For a complete description of these parameters, take a look at the Wikipedia article on SMART.

While our sample of failing disks is no where near as large as Backblaze’s, our results have, unsurprisingly, correlated pretty strongly to theirs.

Note that not all of these parameters are supported by the drive manufacturers and that we typically don’t see many of these parameters on the hard disks supplied in Apple hardware. Additionally, note that SMART is not supported on some drives.

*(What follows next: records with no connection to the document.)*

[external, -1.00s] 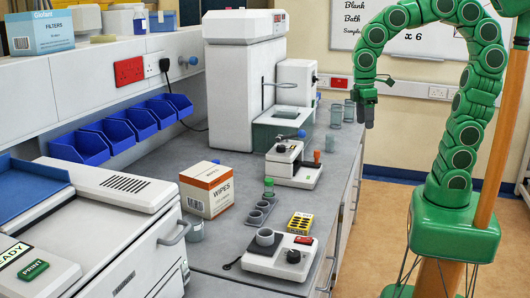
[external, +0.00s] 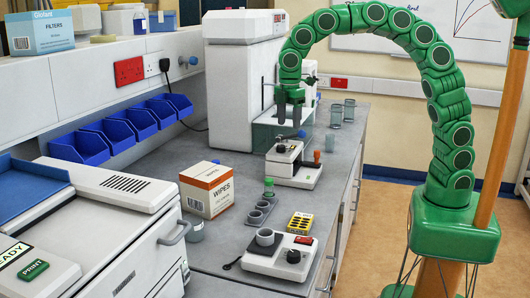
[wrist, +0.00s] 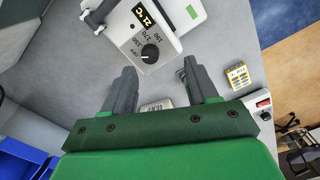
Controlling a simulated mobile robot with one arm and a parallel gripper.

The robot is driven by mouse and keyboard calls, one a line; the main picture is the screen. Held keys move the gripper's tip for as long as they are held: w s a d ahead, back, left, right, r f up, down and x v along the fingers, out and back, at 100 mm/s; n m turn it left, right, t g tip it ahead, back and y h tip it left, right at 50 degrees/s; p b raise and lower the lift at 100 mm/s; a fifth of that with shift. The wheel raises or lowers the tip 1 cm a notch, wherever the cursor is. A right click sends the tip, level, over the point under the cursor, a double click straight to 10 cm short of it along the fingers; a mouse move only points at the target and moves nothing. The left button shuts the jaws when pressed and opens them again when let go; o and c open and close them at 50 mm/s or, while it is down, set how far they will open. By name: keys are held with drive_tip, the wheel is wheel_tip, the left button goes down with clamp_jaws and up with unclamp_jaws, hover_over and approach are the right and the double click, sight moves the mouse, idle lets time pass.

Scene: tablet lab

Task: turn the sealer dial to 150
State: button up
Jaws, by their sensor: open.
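The white sealer (external: 297,172) stands on the grey bench, with a dark lever arm across it. In the wrist view the sealer (wrist: 170,22) shows a black round dial (wrist: 150,53) with OFF and number marks around it, and a display reading 21°C. I cannot tell surely which mark the dial points at. My gripper (external: 290,118) hangs fingers-down above the sealer's back part. In the wrist view my gripper (wrist: 158,84) is open and empty, its two grey fingers spread wide. The dial lies ahead of the gap between them, apart from both.
An orange-topped item (external: 317,157) stands beside the sealer. A tall white machine (external: 240,90) is behind.

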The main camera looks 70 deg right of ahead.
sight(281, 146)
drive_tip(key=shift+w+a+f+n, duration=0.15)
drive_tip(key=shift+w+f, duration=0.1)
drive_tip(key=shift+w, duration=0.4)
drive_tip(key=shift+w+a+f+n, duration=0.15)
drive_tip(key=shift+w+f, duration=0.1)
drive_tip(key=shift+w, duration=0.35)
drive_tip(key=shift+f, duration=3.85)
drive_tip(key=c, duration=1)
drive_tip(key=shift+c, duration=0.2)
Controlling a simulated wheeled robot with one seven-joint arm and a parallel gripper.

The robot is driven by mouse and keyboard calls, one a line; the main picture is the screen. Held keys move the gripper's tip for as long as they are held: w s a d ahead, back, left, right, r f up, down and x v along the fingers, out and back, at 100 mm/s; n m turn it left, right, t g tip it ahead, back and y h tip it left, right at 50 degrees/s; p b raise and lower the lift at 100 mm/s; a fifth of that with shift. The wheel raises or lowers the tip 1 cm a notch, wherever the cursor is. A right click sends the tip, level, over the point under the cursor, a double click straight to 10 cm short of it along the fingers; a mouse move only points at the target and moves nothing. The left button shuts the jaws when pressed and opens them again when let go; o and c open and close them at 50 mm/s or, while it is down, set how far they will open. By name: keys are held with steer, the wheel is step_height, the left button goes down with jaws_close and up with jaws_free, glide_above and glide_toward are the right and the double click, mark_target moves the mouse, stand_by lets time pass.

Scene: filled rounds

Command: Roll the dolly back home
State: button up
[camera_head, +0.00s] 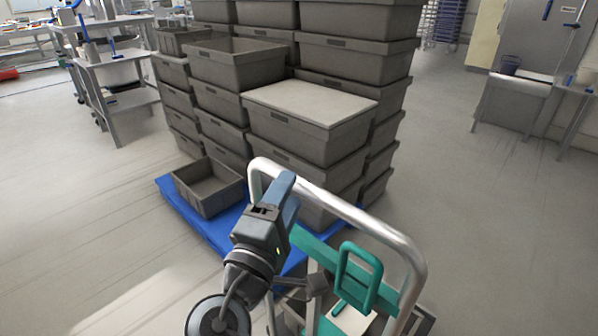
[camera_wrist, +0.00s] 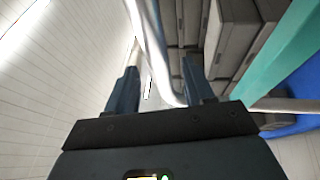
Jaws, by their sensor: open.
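The dolly shows as a bent silver tube handle (camera_head: 350,207) with a teal crossbar (camera_head: 318,252) below it, at the lower middle of the head view. Its lower part is mostly hidden by my arm and the frame edge. My gripper (camera_head: 284,184) is open at the left part of the handle. In the wrist view, the silver tube (camera_wrist: 152,40) runs between my two open fingers (camera_wrist: 160,68) and bends toward the right finger. I cannot tell whether it touches them. The teal bar (camera_wrist: 275,62) lies to the right.
A blue platform (camera_head: 172,195) carries tall stacks of grey crates (camera_head: 305,132) just beyond the handle; an open crate (camera_head: 208,188) sits at its front left. A teal loop (camera_head: 372,262) stands beside the handle. Tables stand far left and right. Floor is clear on both sides.

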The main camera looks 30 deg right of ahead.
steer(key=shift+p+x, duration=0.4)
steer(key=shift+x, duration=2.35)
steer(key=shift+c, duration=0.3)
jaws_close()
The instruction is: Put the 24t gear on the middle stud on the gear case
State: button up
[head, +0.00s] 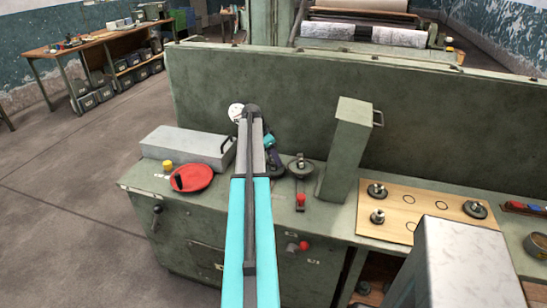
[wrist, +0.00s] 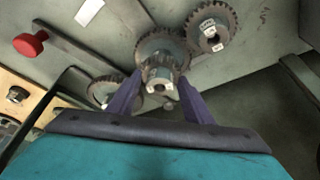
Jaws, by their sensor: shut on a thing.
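My gripper shows its two purple fingers in the wrist view (wrist: 161,86), closed on a small toothed gear (wrist: 160,73). The tooth count on this gear cannot be read. Directly behind it in the picture is a larger dark gear (wrist: 163,43); I cannot tell whether the two touch. A gear with pale tags (wrist: 211,27) is to the upper right on the grey-green surface of the gear case (wrist: 122,25). Another gear (wrist: 104,90) is to the left, partly behind a finger. The middle stud is not visible.
A wooden board (head: 399,226) with several gears and pegs lies at the right. A tall grey-green box (head: 346,150) stands left of it. A grey case (head: 186,148) and a red dish (head: 191,178) are at the left. A red knob (wrist: 31,44) shows in the wrist view.

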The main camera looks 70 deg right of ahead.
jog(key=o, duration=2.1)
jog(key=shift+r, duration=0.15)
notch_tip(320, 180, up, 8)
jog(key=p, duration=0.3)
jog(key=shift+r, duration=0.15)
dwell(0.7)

Assuming you’ve got smartmontools installed, this one-liner will very quickly give you a snapshot of the key values we look for as strong indicators that a drive needs to be replaced:

smartctl -a disk0 | egrep "^( 5|187|188|197|198)"

where

disk0

is the disk you’re testing. To get the disks available to test, run

diskutil list

You’ll get back output that looks like this:

/dev/disk0
   #:                       TYPE NAME                    SIZE       IDENTIFIER
   0:      GUID_partition_scheme                        *256.1 GB   disk0
   1:                        EFI                         209.7 MB   disk0s1
   2:                  Apple_HFS Macintosh HD                 255.2 GB   disk0s2
   3:                 Apple_Boot Recovery HD             650.0 MB   disk0s3
/dev/disk1
   #:                       TYPE NAME                    SIZE       IDENTIFIER
   0:      GUID_partition_scheme                        *500.1 GB   disk1
   1:                        EFI                         209.7 MB   disk1s1
   2:                  Apple_HFS Storage                 499.8 GB   disk1s2

In the example above, there are two disks to choose from,

disk0

and

disk1

Assuming the drive supports all five SMART parameters, you’ll get back something that looks like this:

  5 Reallocated_Sector_Ct   0x0033   100   100   010    Pre-fail  Always       -       0
187 Reported_Uncorrect      0x0032   100   100   001    Old_age   Always       -       0
188 Command_Timeout         0x0032   100   100   001    Old_age   Always       -       0
197 Current_Pending_Sector  0x0032   100   100   001    Old_age   Always       -       0
198 Offline_Uncorrectable   0x0030   100   100   001    Old_age   Offline      -       0

Those trailing zeros are what we like to see. Positive values in the last column mean that the drive probably needs to be replaced.

Logging time-stamped ping results to a file using Applescript and bash.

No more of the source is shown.